8. Adam Hall – SS/19/A
95 PA, 1 HR, 11 SB, .354/.453/.456, 172 wRC+, 10.5% BB, 22.1% K, .101 ISO
Profile Changes: Not a wholesale change, just adjusting well to full season pitching more quickly than expected, hitting the ball hard to all fields. Looks more polished at SS, increasing my confidence he can stick at the position. He’s still hitting the ball on the ground an extreme amount, which will need to change for him to profile as a regular.

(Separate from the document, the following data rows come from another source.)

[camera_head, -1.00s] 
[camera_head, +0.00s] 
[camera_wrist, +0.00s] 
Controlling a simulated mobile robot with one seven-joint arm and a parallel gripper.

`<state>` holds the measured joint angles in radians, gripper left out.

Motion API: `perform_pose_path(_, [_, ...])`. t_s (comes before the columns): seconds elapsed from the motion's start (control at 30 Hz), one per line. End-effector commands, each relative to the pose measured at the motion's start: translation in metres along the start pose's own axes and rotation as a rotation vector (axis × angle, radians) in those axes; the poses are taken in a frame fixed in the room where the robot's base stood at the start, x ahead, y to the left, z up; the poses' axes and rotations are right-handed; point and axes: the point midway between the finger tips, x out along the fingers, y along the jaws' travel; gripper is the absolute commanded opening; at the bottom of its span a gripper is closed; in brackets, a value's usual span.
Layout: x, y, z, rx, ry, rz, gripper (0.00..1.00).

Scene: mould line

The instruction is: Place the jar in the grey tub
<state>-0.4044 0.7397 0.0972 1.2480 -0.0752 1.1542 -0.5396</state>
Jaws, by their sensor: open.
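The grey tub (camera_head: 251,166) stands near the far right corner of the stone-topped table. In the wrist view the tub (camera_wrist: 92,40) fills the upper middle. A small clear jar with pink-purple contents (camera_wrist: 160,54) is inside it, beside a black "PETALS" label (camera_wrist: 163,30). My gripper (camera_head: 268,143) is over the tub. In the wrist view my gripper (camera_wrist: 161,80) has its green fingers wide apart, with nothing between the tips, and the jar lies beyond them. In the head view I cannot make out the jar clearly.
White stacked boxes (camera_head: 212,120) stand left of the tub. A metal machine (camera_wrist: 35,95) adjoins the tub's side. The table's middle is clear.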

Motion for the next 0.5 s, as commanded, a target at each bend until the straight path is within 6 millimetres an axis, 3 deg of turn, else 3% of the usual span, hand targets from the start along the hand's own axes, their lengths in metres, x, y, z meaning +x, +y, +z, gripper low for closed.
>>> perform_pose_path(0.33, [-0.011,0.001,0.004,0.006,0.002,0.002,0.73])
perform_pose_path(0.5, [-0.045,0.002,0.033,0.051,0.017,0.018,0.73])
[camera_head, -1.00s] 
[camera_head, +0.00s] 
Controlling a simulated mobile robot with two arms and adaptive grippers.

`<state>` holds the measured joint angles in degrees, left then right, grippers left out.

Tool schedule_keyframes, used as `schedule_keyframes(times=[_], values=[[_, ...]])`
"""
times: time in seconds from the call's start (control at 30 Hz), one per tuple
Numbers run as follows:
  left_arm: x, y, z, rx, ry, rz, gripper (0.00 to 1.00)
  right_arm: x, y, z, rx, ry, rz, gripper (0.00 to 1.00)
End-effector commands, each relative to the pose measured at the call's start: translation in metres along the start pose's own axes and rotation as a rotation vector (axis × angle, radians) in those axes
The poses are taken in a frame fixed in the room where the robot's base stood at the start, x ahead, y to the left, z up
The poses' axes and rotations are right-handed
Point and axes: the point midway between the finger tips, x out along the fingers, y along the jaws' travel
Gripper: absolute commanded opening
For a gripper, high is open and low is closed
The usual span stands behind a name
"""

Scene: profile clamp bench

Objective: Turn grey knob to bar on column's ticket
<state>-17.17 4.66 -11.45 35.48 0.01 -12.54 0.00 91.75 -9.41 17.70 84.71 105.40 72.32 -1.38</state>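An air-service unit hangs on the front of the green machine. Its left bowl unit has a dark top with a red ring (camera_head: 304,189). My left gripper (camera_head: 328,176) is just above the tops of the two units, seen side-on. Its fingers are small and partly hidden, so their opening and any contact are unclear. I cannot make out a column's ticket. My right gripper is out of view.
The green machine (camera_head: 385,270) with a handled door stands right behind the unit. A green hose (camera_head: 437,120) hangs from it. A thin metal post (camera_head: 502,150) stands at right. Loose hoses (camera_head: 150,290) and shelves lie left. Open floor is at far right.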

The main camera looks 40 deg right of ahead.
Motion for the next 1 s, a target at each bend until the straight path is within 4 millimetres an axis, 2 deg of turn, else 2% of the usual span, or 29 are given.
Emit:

9. Blaine Knight – RHP/22/A
20.2 IP, 0.87 ERA, 2.61 FIP, 11.32 K/9, 1.74 BB/9, 40.5% GB
Profile Changes: No real change, he’s pretty much the same guy as in college, doing what he should be doing in Low A, which is dominating. I think it’s time for Frederick.
10. Cody Sedlock – RHP/23/A+
21.2 IP, 2.49 ERA, 5.87 FIP, 8.31 K/9, 3.74 BB/9, 38.8% GB
Profile Changes: There are probably at least 5 guys that are more deserving of this spot statistically, but Sedlock was a completely broken pitcher last year. He’s the healthiest he’s been since his draft year. He’s touching 95mph already, 4 ticks higher than I saw last year. His slider and changeup have improved with the increased arm speed. He’s back on the radar, not a top prospect, but one to follow.
Honorable Mention: Jake Ring (OF/24/A+) and Doran Turchin (OF/21/A), a couple guys with interesting tools (average or better run, field, raw power, and arm) but a big penchant for swing and miss have started the season hot (174 and 162 wRC+ respectively). Turchin is the better prospect of the two with the better frame and playing at a more age-appropriate level. Ring is undersized and probably just an org guy but he made a drastic (but necessary) swing change last year to cut down on his lengthy and unorthodox swing. He struggled with the new swing, striking out less, but not hitting the ball hard. He stuck with it and looks comfortable more with the new swing this year. He’s already equaled his 2018 HR total. Turchin’s swing is compact but he struggles with pitch recognition and approach.